Copy out the entries exactly, from the first line to the last.

··· Dataset ···

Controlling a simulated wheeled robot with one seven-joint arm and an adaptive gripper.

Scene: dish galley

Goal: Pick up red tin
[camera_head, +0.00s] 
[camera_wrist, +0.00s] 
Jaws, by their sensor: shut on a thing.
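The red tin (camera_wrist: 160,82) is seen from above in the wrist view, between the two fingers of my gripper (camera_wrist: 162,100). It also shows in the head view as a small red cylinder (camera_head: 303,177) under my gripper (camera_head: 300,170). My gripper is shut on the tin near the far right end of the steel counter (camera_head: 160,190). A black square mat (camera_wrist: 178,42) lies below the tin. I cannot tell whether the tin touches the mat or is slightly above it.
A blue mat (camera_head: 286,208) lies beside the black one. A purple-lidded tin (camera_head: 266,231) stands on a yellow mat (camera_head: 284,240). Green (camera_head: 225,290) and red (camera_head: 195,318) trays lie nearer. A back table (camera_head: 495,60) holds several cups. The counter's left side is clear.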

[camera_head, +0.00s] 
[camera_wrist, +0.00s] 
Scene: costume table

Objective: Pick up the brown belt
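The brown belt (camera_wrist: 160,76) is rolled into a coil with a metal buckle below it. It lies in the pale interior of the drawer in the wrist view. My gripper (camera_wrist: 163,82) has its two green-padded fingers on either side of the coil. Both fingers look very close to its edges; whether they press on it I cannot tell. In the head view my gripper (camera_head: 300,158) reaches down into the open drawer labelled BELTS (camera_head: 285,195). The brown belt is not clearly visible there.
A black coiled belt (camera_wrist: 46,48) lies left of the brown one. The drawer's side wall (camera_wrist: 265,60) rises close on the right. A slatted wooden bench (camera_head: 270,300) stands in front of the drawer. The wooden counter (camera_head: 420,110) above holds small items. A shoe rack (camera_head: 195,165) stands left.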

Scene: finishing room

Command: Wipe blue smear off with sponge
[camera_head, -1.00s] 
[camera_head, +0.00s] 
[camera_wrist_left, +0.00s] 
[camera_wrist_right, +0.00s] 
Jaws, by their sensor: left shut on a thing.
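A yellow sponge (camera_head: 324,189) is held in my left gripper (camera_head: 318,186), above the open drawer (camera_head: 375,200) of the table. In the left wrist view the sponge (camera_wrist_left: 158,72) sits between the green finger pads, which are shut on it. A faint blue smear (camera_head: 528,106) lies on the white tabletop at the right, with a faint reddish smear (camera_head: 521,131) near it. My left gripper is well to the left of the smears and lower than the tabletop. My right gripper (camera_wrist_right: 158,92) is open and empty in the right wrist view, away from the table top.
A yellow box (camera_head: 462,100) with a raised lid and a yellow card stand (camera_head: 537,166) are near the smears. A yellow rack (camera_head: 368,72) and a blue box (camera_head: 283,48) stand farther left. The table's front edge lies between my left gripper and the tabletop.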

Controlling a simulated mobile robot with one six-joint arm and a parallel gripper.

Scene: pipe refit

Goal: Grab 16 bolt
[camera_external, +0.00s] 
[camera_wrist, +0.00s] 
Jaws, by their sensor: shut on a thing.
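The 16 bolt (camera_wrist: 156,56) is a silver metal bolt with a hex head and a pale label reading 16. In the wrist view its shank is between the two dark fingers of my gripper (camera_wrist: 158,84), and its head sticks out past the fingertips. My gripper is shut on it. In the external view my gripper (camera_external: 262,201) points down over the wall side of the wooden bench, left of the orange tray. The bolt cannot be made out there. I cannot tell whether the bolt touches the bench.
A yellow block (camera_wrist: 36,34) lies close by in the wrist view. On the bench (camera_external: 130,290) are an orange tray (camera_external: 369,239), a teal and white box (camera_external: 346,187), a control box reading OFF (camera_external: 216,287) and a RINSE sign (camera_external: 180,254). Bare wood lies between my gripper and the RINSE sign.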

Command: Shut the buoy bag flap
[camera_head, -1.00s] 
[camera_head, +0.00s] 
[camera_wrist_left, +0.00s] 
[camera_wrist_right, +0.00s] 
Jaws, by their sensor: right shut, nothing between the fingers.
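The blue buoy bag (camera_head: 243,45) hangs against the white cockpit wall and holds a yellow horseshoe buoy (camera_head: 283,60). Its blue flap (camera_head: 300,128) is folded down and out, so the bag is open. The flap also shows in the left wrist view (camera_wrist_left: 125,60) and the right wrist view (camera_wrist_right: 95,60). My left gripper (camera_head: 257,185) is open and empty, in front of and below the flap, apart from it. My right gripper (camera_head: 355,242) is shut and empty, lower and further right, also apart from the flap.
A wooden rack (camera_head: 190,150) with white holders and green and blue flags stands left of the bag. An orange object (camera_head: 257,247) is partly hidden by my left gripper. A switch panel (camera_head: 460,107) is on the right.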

···

# [Output for this exercise]
Controlling a simulated wheeled robot with one seven-joint arm and an adaptive gripper.

Scene: dish galley

Goal: Pick up red tin
[camera_head, +0.00s] 
[camera_wrist, +0.00s] 
Jaws, by their sensor: shut on a thing.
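The red tin (camera_wrist: 160,82) is seen from above in the wrist view, between the two fingers of my gripper (camera_wrist: 162,100). It also shows in the head view as a small red cylinder (camera_head: 303,177) under my gripper (camera_head: 300,170). My gripper is shut on the tin near the far right end of the steel counter (camera_head: 160,190). A black square mat (camera_wrist: 178,42) lies below the tin. I cannot tell whether the tin touches the mat or is slightly above it.
A blue mat (camera_head: 286,208) lies beside the black one. A purple-lidded tin (camera_head: 266,231) stands on a yellow mat (camera_head: 284,240). Green (camera_head: 225,290) and red (camera_head: 195,318) trays lie nearer. A back table (camera_head: 495,60) holds several cups. The counter's left side is clear.

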[camera_head, +0.00s] 
[camera_wrist, +0.00s] 
Scene: costume table

Objective: Pick up the brown belt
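The brown belt (camera_wrist: 160,76) is rolled into a coil with a metal buckle below it. It lies in the pale interior of the drawer in the wrist view. My gripper (camera_wrist: 163,82) has its two green-padded fingers on either side of the coil. Both fingers look very close to its edges; whether they press on it I cannot tell. In the head view my gripper (camera_head: 300,158) reaches down into the open drawer labelled BELTS (camera_head: 285,195). The brown belt is not clearly visible there.
A black coiled belt (camera_wrist: 46,48) lies left of the brown one. The drawer's side wall (camera_wrist: 265,60) rises close on the right. A slatted wooden bench (camera_head: 270,300) stands in front of the drawer. The wooden counter (camera_head: 420,110) above holds small items. A shoe rack (camera_head: 195,165) stands left.

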Scene: finishing room

Command: Wipe blue smear off with sponge
[camera_head, -1.00s] 
[camera_head, +0.00s] 
[camera_wrist_left, +0.00s] 
[camera_wrist_right, +0.00s] 
Jaws, by their sensor: left shut on a thing.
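A yellow sponge (camera_head: 324,189) is held in my left gripper (camera_head: 318,186), above the open drawer (camera_head: 375,200) of the table. In the left wrist view the sponge (camera_wrist_left: 158,72) sits between the green finger pads, which are shut on it. A faint blue smear (camera_head: 528,106) lies on the white tabletop at the right, with a faint reddish smear (camera_head: 521,131) near it. My left gripper is well to the left of the smears and lower than the tabletop. My right gripper (camera_wrist_right: 158,92) is open and empty in the right wrist view, away from the table top.
A yellow box (camera_head: 462,100) with a raised lid and a yellow card stand (camera_head: 537,166) are near the smears. A yellow rack (camera_head: 368,72) and a blue box (camera_head: 283,48) stand farther left. The table's front edge lies between my left gripper and the tabletop.

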Controlling a simulated mobile robot with one six-joint arm and a parallel gripper.

Scene: pipe refit

Goal: Grab 16 bolt
[camera_external, +0.00s] 
[camera_wrist, +0.00s] 
Jaws, by their sensor: shut on a thing.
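The 16 bolt (camera_wrist: 156,56) is a silver metal bolt with a hex head and a pale label reading 16. In the wrist view its shank is between the two dark fingers of my gripper (camera_wrist: 158,84), and its head sticks out past the fingertips. My gripper is shut on it. In the external view my gripper (camera_external: 262,201) points down over the wall side of the wooden bench, left of the orange tray. The bolt cannot be made out there. I cannot tell whether the bolt touches the bench.
A yellow block (camera_wrist: 36,34) lies close by in the wrist view. On the bench (camera_external: 130,290) are an orange tray (camera_external: 369,239), a teal and white box (camera_external: 346,187), a control box reading OFF (camera_external: 216,287) and a RINSE sign (camera_external: 180,254). Bare wood lies between my gripper and the RINSE sign.

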Command: Shut the buoy bag flap
[camera_head, -1.00s] 
[camera_head, +0.00s] 
[camera_wrist_left, +0.00s] 
[camera_wrist_right, +0.00s] 
Jaws, by their sensor: right shut, nothing between the fingers.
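The blue buoy bag (camera_head: 243,45) hangs against the white cockpit wall and holds a yellow horseshoe buoy (camera_head: 283,60). Its blue flap (camera_head: 300,128) is folded down and out, so the bag is open. The flap also shows in the left wrist view (camera_wrist_left: 125,60) and the right wrist view (camera_wrist_right: 95,60). My left gripper (camera_head: 257,185) is open and empty, in front of and below the flap, apart from it. My right gripper (camera_head: 355,242) is shut and empty, lower and further right, also apart from the flap.
A wooden rack (camera_head: 190,150) with white holders and green and blue flags stands left of the bag. An orange object (camera_head: 257,247) is partly hidden by my left gripper. A switch panel (camera_head: 460,107) is on the right.

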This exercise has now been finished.